I was looking for a good pairing_heap implementation and came across
one that had apparently been checked in a couple years ago (!). Here
is the full link:

http://svn.python.org/view/sandbox/trunk/collections/pairing_heap.py?rev=40887&view=markup

I was just wondering about the status of this implementation. The api
looks pretty good to me -- it's great that the author decided to have
the insert method return a node reference which can then be passed to
delete and adjust_key. It's a bit of a pain to implement that
functionality, but it's extremely useful for a number of applications.

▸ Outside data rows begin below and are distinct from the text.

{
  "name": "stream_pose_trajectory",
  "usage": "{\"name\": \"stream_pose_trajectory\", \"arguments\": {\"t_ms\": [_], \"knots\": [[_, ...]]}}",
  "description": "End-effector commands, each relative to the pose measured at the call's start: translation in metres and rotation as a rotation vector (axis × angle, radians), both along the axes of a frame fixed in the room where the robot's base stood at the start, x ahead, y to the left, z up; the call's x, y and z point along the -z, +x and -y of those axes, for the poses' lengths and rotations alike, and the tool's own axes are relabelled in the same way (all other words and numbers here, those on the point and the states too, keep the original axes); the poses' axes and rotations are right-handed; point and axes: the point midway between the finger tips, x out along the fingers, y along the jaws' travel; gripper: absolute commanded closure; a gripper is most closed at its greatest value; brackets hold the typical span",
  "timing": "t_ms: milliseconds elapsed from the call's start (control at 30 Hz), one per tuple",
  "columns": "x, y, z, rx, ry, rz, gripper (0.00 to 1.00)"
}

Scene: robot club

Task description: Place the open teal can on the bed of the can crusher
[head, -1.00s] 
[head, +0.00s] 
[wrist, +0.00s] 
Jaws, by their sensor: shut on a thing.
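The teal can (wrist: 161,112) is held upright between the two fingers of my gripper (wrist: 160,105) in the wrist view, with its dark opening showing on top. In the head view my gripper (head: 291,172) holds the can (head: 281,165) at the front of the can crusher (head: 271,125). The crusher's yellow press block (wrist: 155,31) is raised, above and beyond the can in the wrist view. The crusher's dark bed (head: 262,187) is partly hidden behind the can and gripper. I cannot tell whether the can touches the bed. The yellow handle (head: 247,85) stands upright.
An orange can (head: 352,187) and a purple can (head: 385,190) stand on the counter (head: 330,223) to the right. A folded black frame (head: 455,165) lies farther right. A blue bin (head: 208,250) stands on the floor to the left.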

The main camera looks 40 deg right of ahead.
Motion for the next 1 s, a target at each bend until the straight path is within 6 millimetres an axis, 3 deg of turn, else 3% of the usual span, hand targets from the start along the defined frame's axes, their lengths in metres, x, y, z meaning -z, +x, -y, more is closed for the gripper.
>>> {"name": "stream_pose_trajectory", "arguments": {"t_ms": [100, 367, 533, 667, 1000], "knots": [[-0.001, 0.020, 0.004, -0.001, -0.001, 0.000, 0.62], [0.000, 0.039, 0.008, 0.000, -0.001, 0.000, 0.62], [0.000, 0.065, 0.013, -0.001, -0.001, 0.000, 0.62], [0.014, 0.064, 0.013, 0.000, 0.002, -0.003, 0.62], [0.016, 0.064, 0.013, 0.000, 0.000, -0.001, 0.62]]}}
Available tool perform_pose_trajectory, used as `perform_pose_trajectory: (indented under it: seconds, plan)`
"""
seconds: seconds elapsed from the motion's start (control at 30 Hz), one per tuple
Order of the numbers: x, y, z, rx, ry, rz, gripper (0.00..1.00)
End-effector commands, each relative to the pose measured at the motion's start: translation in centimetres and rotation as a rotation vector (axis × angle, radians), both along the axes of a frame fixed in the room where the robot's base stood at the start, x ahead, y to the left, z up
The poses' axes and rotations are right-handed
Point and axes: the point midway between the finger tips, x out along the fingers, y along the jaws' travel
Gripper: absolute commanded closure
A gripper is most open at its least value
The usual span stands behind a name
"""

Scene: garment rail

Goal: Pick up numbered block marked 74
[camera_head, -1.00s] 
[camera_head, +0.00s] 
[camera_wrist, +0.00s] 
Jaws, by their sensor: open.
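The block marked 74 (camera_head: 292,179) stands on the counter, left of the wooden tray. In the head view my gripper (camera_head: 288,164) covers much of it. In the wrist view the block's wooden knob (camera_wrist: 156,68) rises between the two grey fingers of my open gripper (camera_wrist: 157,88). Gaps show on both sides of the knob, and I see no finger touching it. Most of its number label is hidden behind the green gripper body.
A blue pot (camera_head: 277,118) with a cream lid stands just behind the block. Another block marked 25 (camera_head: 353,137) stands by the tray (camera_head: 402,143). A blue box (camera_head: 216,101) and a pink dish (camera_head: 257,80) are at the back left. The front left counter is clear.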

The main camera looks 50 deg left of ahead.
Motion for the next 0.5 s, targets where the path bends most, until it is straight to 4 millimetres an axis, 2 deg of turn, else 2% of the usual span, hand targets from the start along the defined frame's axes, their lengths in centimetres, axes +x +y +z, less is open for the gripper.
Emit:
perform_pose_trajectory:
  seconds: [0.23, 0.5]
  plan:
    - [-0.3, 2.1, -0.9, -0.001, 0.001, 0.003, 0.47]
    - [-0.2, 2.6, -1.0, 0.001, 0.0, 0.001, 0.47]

If that project is still alive, I have a couple api suggestions:

* Add a method which nondestructively yields the top K elements of the
heap. This would work by popping the top k elements of the heap into a
list, then reinserting those elements in reverse order. By reinserting
the sorted elements in reverse order, the top of the heap is
essentially a sorted linked list, so if the exact operation is
repeated again, the removals take contant time rather than amortized
logarthmic.
  * So, for example: if we have a min heap, the topK method would pop
K elements from the heap, say they are {1, 3, 5, 7}, then do
insert(7), followed by insert(5), ... insert(1).
  * Even better might be if this operation avoided having to allocate
new heap nodes, and just reused the old ones.
 * I'm not sure if adjust_key should throw an exception if the key
adjustment is in the wrong direction. Perhaps it should just fall back
on deleting and reinserting that node?